Acquiring and managing properties has prepared her to be a legislator, Moore said.

"I know what it is like to scrape and save. I know the value of a buck," she said. "The people in Trenton do not."

She becomes angry when talking about state budget increases in recent years, from $16.8 billion in 1997 - the year Allen was elected to the Senate - to the current $23.4 billion.

Taxes are still the most important issue to voters, Moore said. "People are moving out of the state because they can't afford to live here," she said.

In a letter sent to Moore asking her to abandon the primary challenge, county GOP chairman Glenn Paulsen said Allen had a solid record on taxes, voting for reductions more than 30 times.

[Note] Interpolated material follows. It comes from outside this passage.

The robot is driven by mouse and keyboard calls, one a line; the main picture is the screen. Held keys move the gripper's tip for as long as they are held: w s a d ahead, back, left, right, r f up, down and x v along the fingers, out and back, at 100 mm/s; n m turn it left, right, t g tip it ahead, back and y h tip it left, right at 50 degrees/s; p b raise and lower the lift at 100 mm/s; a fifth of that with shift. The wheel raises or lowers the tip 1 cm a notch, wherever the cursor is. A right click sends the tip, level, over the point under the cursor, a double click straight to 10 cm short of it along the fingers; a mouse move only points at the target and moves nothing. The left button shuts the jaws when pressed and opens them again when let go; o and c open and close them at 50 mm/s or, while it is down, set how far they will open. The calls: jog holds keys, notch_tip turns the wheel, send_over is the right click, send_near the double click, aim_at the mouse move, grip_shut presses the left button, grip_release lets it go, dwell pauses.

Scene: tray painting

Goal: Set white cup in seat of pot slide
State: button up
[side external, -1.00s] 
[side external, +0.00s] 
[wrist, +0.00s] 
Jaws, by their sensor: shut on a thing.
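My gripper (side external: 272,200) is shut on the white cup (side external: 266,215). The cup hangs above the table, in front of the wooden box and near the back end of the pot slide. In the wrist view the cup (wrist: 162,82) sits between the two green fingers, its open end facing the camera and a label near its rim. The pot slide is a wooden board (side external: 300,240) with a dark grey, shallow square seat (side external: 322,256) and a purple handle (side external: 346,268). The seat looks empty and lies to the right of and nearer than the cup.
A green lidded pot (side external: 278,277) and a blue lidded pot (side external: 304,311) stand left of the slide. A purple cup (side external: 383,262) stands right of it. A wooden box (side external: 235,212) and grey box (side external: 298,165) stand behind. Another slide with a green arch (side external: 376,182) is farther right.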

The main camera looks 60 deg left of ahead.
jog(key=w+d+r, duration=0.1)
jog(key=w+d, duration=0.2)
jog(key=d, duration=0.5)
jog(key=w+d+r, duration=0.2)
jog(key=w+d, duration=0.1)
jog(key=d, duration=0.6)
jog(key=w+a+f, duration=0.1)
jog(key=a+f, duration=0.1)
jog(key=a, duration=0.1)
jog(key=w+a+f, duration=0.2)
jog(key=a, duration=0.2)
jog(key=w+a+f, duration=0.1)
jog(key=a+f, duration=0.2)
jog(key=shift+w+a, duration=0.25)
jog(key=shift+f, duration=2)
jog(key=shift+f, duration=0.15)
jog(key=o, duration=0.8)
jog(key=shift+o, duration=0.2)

This is Moore's second primary challenge. In 2000, she ran for the Assembly against the party's endorsed ticket as a member of gubernatorial candidate Bret Schundler's slate.

Most area Republicans do not view Moore as a party regular, said Chris Russell, executive director of the Burlington County Republican Committee.

"We need to conserve our resources to run against the Democrats. Sure, there are different kinds of Republicans, but most of them try to solve their differences instead of take each other out," he said.

Burlington County has more than 423,000 registered voters. About 135,000 of them are unaffiliated, and the rest split between Republicans and Democrats.